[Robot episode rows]
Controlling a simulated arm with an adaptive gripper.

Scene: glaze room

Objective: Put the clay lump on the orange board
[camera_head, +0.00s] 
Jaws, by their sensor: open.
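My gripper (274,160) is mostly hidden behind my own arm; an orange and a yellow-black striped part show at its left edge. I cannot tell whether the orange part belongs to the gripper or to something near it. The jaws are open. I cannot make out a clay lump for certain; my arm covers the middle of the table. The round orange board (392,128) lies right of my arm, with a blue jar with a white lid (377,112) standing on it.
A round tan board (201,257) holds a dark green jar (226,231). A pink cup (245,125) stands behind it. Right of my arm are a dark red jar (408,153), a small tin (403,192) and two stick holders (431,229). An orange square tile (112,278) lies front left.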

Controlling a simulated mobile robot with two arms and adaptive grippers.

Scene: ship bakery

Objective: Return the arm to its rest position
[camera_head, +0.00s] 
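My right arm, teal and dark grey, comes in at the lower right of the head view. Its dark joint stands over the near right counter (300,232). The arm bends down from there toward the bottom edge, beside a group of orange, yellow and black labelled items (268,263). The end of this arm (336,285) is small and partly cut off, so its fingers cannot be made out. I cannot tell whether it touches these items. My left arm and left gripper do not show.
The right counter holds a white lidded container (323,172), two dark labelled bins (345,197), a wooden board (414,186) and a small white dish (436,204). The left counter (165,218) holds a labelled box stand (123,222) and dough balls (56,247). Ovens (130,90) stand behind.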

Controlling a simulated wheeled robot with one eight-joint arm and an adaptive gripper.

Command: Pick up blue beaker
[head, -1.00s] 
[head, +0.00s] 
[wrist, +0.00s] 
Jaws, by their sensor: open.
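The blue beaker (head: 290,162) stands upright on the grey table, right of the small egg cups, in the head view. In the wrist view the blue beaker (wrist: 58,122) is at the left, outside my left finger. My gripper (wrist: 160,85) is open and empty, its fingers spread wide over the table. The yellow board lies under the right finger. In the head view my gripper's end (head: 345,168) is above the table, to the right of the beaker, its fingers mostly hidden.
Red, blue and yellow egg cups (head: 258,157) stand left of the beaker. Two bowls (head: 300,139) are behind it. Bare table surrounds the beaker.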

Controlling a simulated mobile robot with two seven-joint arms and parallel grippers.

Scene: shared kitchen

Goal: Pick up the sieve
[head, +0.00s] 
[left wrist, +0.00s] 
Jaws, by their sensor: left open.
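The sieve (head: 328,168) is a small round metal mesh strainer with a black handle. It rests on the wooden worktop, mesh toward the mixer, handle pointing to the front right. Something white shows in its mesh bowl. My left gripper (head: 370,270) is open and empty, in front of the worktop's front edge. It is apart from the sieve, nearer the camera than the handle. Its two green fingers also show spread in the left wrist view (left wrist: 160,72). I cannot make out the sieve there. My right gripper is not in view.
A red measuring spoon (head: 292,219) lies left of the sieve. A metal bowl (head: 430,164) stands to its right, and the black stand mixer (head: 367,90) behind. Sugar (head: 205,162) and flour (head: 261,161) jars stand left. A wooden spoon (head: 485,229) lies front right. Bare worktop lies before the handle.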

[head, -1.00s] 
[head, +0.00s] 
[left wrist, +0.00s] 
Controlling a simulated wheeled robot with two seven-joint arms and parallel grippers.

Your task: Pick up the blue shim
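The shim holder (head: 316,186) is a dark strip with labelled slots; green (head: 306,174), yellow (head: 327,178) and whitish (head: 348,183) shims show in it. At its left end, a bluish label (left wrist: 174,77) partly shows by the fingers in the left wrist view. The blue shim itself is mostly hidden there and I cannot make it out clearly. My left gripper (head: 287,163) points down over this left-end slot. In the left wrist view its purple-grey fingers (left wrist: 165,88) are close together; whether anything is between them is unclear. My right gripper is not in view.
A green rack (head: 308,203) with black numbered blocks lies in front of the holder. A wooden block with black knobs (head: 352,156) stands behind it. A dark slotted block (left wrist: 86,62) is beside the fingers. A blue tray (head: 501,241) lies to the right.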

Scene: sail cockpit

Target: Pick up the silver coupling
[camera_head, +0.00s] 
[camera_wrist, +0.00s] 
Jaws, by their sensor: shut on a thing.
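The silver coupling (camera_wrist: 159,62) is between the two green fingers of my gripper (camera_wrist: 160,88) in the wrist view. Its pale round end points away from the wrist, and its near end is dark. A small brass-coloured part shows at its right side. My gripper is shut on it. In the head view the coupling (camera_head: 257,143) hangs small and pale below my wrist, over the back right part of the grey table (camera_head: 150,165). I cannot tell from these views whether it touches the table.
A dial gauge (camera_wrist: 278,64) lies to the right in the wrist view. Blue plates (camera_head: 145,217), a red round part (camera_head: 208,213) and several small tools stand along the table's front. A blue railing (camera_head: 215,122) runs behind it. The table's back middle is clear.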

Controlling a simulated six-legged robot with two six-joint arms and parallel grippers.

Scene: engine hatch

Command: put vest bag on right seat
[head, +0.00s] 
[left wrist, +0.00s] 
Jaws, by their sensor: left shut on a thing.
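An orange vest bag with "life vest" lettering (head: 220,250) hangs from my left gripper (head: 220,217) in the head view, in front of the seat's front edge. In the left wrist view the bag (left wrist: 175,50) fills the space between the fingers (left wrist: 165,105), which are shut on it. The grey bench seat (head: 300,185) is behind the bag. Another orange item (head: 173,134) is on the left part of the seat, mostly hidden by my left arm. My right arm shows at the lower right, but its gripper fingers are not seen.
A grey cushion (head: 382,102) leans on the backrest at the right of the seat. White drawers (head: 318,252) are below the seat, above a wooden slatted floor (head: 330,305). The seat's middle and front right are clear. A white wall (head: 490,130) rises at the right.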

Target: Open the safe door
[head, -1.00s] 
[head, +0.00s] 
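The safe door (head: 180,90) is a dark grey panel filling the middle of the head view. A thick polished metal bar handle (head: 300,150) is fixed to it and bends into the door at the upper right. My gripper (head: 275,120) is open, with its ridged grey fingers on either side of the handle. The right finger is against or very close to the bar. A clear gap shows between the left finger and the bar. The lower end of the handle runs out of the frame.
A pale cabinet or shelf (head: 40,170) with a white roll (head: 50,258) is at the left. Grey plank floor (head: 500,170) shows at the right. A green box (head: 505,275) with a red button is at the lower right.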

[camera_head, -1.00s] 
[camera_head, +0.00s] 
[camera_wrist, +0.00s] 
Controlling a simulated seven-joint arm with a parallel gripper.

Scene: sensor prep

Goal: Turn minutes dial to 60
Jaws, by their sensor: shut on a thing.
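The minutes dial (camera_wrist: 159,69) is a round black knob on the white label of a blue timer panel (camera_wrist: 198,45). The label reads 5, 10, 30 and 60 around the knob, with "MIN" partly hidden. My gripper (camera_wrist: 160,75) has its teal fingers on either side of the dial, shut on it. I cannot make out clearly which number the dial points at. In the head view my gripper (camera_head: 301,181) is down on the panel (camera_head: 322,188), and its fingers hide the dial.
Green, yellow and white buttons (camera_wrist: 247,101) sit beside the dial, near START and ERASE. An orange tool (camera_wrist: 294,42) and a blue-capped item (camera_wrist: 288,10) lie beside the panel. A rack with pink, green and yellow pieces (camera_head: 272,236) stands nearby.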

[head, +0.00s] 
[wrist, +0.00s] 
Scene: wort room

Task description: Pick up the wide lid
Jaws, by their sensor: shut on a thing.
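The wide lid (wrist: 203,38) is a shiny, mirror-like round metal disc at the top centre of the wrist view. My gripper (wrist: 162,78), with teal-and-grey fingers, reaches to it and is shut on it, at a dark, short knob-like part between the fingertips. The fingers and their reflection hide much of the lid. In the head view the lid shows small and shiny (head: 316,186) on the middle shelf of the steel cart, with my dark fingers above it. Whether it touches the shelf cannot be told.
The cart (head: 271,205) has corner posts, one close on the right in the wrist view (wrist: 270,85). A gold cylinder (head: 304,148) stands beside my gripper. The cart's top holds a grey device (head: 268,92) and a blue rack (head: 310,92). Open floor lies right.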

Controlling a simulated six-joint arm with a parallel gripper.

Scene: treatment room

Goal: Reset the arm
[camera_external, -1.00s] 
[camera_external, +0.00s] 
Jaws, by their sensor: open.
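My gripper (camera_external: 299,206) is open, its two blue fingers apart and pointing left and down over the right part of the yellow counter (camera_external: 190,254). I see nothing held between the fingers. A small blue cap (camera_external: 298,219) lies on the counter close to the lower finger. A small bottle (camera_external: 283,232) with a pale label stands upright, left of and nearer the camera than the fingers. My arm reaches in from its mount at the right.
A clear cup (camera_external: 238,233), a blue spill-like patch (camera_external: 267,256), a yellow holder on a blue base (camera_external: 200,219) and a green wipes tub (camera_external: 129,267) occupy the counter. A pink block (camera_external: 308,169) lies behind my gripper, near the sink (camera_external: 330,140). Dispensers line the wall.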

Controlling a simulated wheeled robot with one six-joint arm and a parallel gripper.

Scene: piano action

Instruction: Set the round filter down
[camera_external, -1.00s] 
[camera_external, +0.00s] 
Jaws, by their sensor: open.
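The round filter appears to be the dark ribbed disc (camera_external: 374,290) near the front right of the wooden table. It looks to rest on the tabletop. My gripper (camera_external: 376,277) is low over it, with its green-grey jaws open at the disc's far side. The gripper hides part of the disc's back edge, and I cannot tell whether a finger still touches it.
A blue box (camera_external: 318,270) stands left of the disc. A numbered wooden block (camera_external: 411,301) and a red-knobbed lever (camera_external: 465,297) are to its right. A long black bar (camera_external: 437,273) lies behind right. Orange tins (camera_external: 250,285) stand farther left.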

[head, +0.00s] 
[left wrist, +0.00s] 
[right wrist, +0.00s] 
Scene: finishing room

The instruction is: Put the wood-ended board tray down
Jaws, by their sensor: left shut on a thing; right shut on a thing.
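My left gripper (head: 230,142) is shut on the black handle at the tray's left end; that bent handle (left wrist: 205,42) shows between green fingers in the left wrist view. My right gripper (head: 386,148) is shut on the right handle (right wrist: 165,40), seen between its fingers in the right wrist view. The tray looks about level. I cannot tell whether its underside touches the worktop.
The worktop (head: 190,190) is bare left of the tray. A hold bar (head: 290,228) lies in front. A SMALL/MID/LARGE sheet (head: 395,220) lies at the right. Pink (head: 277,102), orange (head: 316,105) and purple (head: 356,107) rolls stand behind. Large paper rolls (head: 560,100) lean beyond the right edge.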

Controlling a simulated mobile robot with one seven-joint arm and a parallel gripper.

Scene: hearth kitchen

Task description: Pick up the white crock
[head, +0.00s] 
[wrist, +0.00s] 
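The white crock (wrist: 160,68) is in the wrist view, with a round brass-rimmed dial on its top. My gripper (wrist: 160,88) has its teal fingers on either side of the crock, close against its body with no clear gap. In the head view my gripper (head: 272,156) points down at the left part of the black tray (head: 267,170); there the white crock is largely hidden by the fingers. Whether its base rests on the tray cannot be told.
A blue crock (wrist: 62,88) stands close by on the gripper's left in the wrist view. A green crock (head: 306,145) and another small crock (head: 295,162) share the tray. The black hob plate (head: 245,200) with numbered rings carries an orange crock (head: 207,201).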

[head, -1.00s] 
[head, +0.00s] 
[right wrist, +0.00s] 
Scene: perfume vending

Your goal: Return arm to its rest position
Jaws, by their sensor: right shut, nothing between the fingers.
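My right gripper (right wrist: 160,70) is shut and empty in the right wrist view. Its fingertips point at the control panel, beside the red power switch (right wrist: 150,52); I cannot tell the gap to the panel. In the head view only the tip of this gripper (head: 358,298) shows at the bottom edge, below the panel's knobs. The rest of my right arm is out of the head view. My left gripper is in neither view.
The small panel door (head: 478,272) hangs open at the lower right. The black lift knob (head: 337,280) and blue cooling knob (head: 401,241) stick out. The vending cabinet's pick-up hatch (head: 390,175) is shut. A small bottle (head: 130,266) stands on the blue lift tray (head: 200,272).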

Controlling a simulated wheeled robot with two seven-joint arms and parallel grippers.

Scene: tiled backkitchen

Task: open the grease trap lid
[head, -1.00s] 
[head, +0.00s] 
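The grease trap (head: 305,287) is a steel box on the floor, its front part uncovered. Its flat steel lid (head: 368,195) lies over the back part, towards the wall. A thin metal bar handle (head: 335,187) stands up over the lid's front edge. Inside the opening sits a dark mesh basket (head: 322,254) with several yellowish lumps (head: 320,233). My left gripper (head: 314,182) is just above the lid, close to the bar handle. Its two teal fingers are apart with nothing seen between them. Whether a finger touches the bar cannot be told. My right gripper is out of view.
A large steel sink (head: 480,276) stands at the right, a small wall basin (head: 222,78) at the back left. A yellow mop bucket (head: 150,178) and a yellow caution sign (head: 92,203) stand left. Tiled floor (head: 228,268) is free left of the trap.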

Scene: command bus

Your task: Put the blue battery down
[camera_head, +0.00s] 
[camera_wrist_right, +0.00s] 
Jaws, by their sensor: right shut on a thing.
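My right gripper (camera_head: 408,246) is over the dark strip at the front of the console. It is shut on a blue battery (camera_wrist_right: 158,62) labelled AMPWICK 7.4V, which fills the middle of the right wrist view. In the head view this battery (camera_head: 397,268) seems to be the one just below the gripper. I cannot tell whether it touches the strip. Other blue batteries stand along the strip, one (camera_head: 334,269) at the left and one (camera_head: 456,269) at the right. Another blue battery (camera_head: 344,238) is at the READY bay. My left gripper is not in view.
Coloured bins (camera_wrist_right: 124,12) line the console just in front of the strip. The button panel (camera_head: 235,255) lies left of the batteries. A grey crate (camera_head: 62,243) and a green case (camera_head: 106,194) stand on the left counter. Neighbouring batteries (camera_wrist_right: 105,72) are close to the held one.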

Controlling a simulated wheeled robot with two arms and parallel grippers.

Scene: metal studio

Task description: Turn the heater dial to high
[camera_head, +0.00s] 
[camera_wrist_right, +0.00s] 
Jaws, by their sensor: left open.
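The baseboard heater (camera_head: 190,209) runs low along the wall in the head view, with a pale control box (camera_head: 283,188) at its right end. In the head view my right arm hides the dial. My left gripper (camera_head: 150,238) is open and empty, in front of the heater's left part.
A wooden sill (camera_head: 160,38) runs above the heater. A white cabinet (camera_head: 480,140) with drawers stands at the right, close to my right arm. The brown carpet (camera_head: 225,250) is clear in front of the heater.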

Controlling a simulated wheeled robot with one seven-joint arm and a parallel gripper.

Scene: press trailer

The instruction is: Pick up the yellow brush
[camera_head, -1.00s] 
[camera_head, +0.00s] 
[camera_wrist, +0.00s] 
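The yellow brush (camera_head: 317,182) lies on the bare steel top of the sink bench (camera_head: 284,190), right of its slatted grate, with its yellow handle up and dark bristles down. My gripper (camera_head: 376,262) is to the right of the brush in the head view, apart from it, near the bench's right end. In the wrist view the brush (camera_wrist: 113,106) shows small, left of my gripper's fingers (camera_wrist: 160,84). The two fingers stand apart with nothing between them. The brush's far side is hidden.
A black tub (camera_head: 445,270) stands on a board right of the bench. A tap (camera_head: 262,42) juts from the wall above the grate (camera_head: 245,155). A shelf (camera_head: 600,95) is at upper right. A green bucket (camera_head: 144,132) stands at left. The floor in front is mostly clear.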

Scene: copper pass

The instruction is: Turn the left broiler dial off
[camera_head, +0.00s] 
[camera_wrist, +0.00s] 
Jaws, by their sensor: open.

(WHAT TO PRODUCE) Review the material and copy each line in which the word "Target" appears.

(EXERCISE RESPONSE)
Target: Pick up the silver coupling
Target: Open the safe door

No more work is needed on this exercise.